I should be clear that I don't believe any of these are as clear and simple as they are written and represented as here.  Not every bit of urban habitat is downtown Chicago, and not every piece of support habitat is an intensive monoculture.  Nor is every integrated habitat self sufficient or "in harmony" with nature (as we tend to think about these things, which I challenge).

On this point especially I should be very clear:  None of these habitats is more "natural" than any other.  They are all the result of Homo sapiens sapiens altering habitat to suit its needs. There is nothing unnatural about the built environment or agricultural monocultures.  They may not be sustainable, or particularly stable without intensive energy inputs, but this is not to say that they are unnatural.  One might even view them only as disturbed to the extent that the ability of other species to meet their needs is disrupted.  After all, a beaver must constantly repair its dam, and leaf cutter ants work like crazy to keep their fungal gardens supplied with leaves and at just the right temperature and humidity. From the perspective of the beaver or the colony of ants, they do not disturb the ecosystem, particularly since the organisms and landscapes that have evolved with them have developed ways to accommodate their activities.

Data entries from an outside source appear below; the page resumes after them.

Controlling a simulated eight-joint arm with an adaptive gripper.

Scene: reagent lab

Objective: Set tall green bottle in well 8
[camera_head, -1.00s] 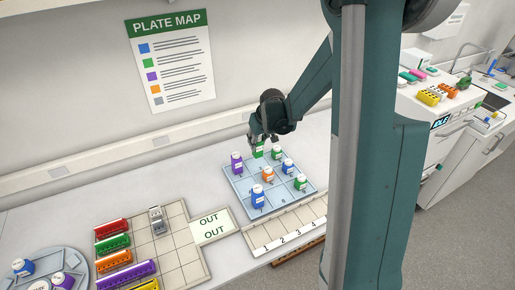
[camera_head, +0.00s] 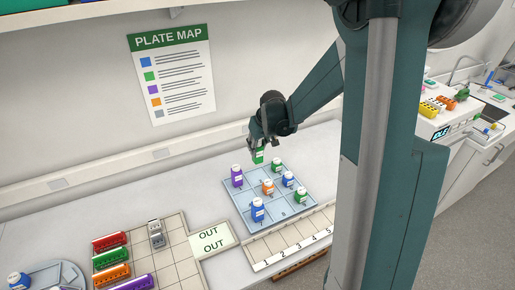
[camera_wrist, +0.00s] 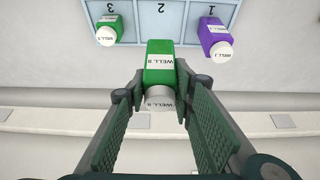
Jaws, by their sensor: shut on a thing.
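My gripper (camera_head: 259,150) is shut on the tall green bottle (camera_head: 258,157) and holds it above the back of the blue well plate (camera_head: 240,199). In the wrist view, the green bottle (camera_wrist: 160,68) sits between both finger pads (camera_wrist: 158,100), its label reading WELL 8. The plate cell marked 2 behind it looks empty. Well 8 (camera_head: 283,213), in the plate's front row between a blue bottle (camera_head: 258,210) and a green bottle (camera_head: 301,196), is empty.
A numbered rack (camera_head: 290,240) lies in front of the plate. An OUT card (camera_head: 210,240) lies left.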

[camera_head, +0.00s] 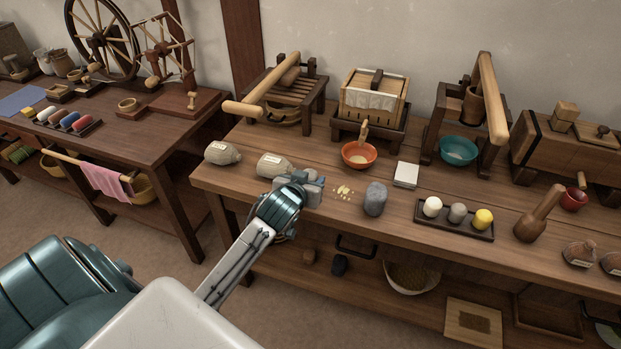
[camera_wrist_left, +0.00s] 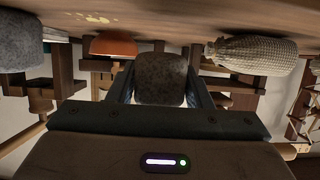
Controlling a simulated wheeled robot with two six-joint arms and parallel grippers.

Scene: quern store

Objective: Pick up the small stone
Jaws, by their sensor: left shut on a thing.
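A small dark grey speckled stone (camera_wrist_left: 162,78) sits between the two fingers of my left gripper (camera_wrist_left: 160,90) in the left wrist view. The fingers are shut on its sides. In the head view my left gripper (camera_head: 308,190) is over the front of the wooden table and largely hides the stone. My right gripper is not in view.
On the table (camera_head: 335,228), a tied sack (camera_head: 273,165) is close behind the gripper, with another sack (camera_head: 222,153) to its left. Yellow crumbs (camera_head: 344,192) lie right of the gripper. An orange bowl (camera_head: 359,155) and a tray of balls (camera_head: 453,231) stand further right.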

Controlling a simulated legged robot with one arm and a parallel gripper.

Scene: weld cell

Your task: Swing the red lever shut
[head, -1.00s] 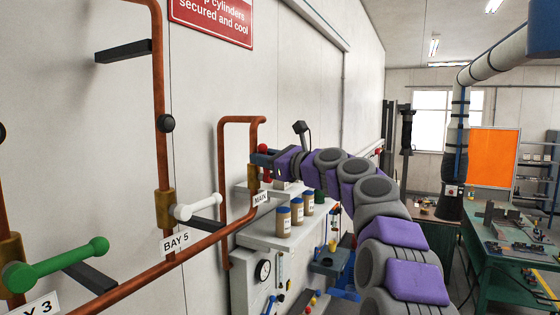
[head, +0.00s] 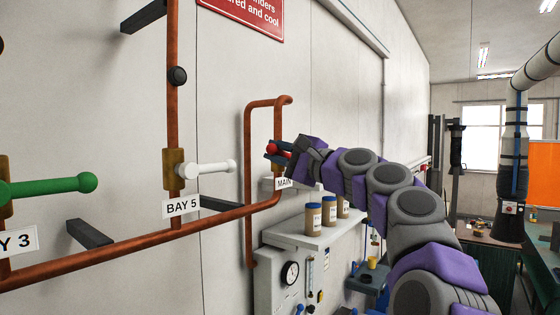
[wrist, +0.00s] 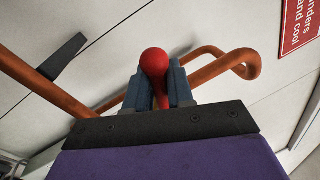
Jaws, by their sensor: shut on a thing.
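The red lever (head: 272,149) is on the copper pipe above the MAIN label (head: 284,184), at the middle of the head view. Its round red knob (wrist: 154,62) shows in the wrist view between the blue-grey fingers. My gripper (head: 279,153) is shut on the red lever; in the wrist view the two fingers (wrist: 164,88) stand on either side of it. The lever's pivot and valve body are mostly hidden behind my gripper and hand, so its exact angle is hard to tell.
Copper pipe (head: 140,242) runs along the wall. A shelf (head: 300,238) with several jars sits below my arm.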

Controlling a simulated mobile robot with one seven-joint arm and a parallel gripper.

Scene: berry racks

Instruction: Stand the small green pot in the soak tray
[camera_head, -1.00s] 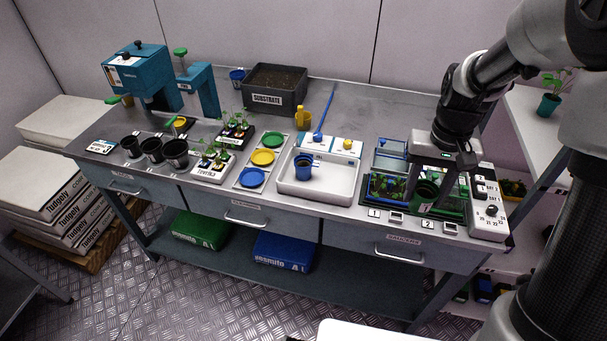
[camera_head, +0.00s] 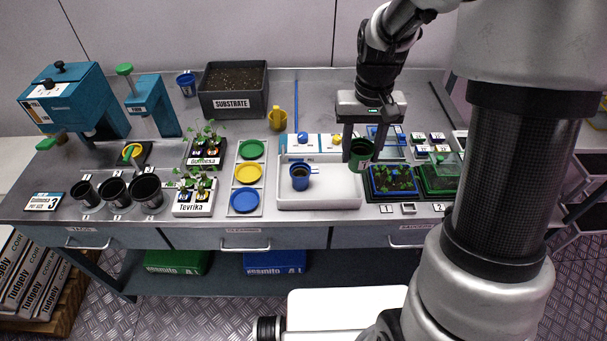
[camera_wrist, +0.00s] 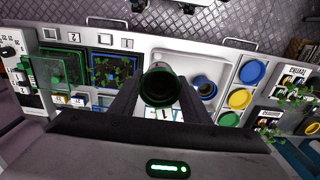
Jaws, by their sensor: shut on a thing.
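The small green pot (camera_head: 361,152) is held between the fingers of my gripper (camera_head: 358,150), above the right end of the white soak tray. In the wrist view the green pot (camera_wrist: 161,88) is upright between the fingertips, its dark mouth facing the camera. The soak tray (camera_head: 318,198) is a shallow white tray at the front middle of the bench. A blue pot (camera_head: 300,176) stands in its left part; it also shows in the wrist view (camera_wrist: 203,87). The right part of the tray floor is bare.
Right of the tray are a blue seedling tray (camera_head: 392,181) and a green one with a clear cover (camera_head: 441,172). Left of it are green, yellow and blue saucers (camera_head: 245,201). A blue and a yellow knob sit behind it, near a yellow can (camera_head: 277,119).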

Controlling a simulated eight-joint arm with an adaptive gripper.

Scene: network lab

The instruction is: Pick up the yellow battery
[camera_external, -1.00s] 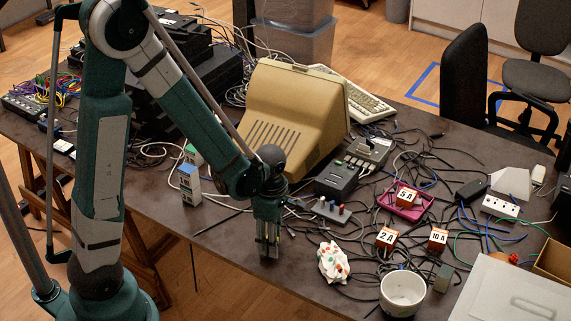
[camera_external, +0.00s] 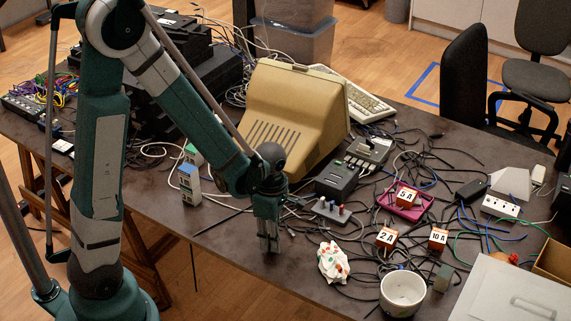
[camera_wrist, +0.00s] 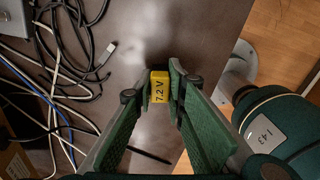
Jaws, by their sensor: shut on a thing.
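The yellow battery (camera_wrist: 160,87), marked "7.2 V", sits between the fingertips of my gripper (camera_wrist: 160,80) in the wrist view. My gripper is shut on it, with a green finger on each side. In the external view my gripper (camera_external: 268,245) points down over the near edge of the dark table (camera_external: 225,232). The battery cannot be made out there. I cannot tell for sure whether the battery is clear of the table top.
Black and white cables (camera_wrist: 75,45) lie left of my gripper in the wrist view. A beige monitor (camera_external: 290,115) stands behind it. A crumpled white object (camera_external: 333,262) and a white bowl (camera_external: 402,292) are to its right.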

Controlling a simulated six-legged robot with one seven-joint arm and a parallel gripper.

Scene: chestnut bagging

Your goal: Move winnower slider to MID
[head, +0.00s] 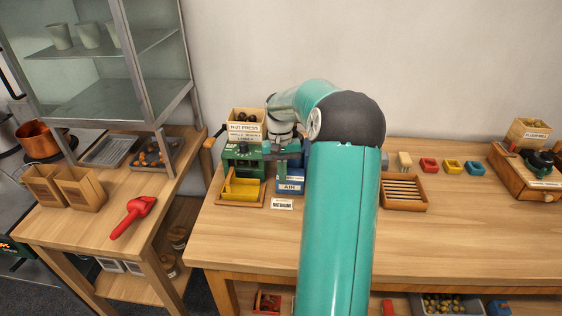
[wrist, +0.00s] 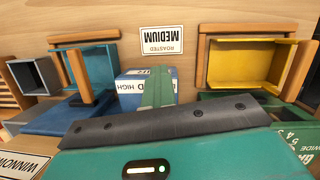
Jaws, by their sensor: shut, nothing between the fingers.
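The blue winnower (head: 290,184) with its AIR label stands on the table, partly behind my arm in the head view. I cannot make out the slider itself. My gripper (wrist: 157,75) is shut and empty, with its fingers over the right part of that panel. I cannot tell whether they touch it. In the head view, my gripper (head: 282,160) is above the winnower, beside the green hot press.
The green hot press (head: 243,160) with a yellow tray (head: 242,190) stands close on the left. A MEDIUM card (head: 282,204) lies in front. A slatted wooden rack (head: 403,192) and small coloured blocks lie to the right. The table front is clear.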

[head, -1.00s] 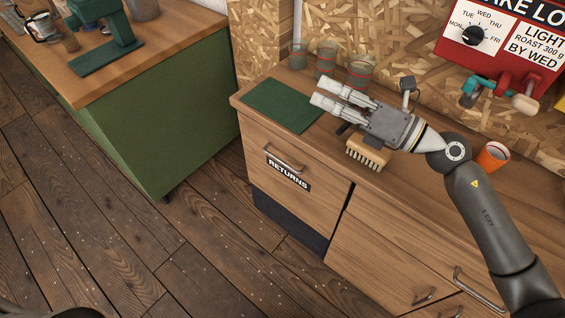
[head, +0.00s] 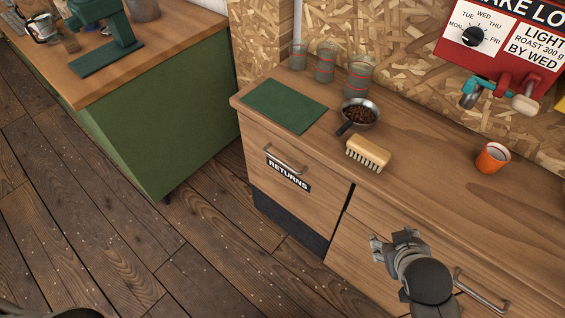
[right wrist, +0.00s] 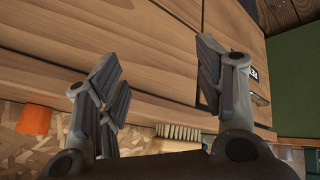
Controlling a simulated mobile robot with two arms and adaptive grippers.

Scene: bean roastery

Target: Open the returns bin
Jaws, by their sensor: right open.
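The returns bin (head: 262,197) is a wooden front in the counter with a metal bar handle (head: 284,162) and a black RETURNS label (head: 288,174). Its front looks flush with the cabinet, so it is closed. My right gripper (head: 389,240) is open and empty in front of the drawers, to the right of and lower than the bin handle. In the right wrist view its fingers (right wrist: 165,85) are spread before the wooden fronts, and a sliver of the dark label (right wrist: 254,75) shows beside the right finger. My left gripper is not in view.
On the counter are a green mat (head: 285,106), a pan of beans (head: 360,115), a brush (head: 369,154), several glasses (head: 326,63) and an orange cup (head: 492,158). A drawer handle (head: 481,291) is close to my right arm. Floor (head: 200,260) before the bin is clear.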

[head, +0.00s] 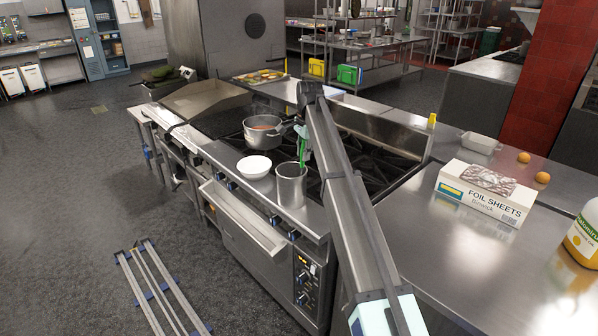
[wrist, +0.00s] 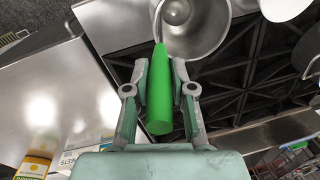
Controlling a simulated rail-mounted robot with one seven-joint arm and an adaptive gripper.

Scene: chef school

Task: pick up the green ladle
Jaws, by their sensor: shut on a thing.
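The green ladle (wrist: 159,95) has a thick green handle and a grey metal bowl end. In the wrist view its handle lies between the fingers of my gripper (wrist: 160,88), which is shut on it. The ladle's bowl end is over or inside a steel pot (wrist: 205,42); I cannot tell how deep. In the head view the green handle (head: 302,150) rises above the tall steel pot (head: 291,188) at the front edge of the stove. My gripper is partly hidden behind my arm there.
A white bowl (head: 254,167) stands just left of the steel pot. A cooking pot (head: 263,132) sits behind on the burners.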

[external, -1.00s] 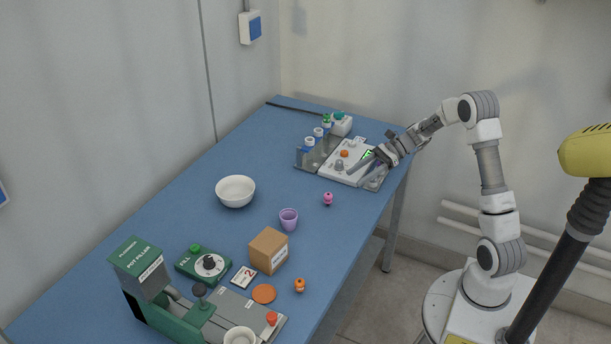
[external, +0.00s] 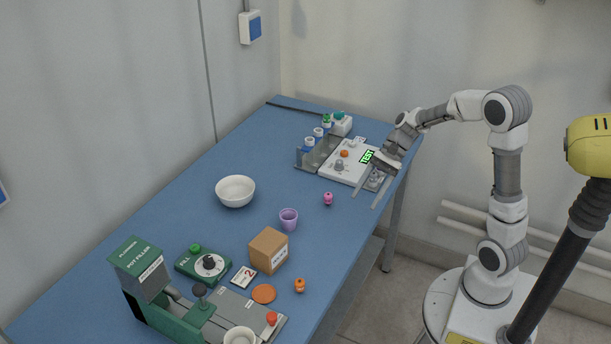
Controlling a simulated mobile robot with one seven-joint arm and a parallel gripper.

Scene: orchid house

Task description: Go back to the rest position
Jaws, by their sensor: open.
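My gripper (external: 367,200) is open and empty, its two fingers pointing down and to the left. It hangs in the air near the right edge of the blue table (external: 215,255). Behind it in the picture is a white test device (external: 343,172) with a lit green screen, an orange knob and a grey knob. My arm reaches in from the right, and its wrist hides part of the device's right end.
A rack (external: 312,160) with blue-labelled vials stands beside the device. A pink figure (external: 328,199), purple cup (external: 289,219), white bowl (external: 236,191) and cardboard box (external: 268,250) stand on the table. A green pot filler (external: 150,285) is at the front.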

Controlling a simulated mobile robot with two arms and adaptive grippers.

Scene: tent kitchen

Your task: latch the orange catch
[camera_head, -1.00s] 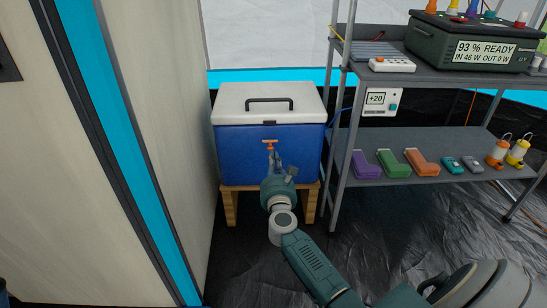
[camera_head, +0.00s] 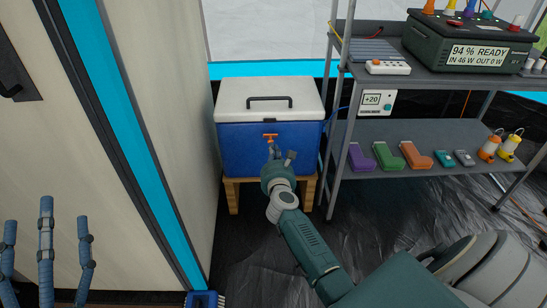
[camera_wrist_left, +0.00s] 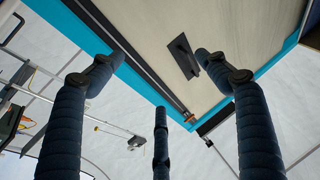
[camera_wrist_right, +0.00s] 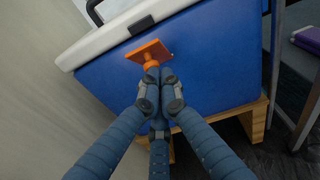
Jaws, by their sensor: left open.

Okay, so perhaps humans have three types of habitat.  What of it?  The big idea here, the thing worth thinking about, is that the idea of treating cities and their support systems as human habitat may be an important way of reconciling "human" systems and "natural" systems.  It allows us to explicitly look at the functions of the city (be they social, economic, or what have you) in terms of human habitat needs.  Does a policy make a city more suitable for successful habitation by humans, or less?  Does it reduce the load on support landscapes, or increase it? Can we understand the movement of humans in terms of habitat suitability?  Thinking of cities in this way may allow us to bring many of the tools of traditional ecology to bear on humans in interesting ways.

It definitely something I will be thinking about in the near future.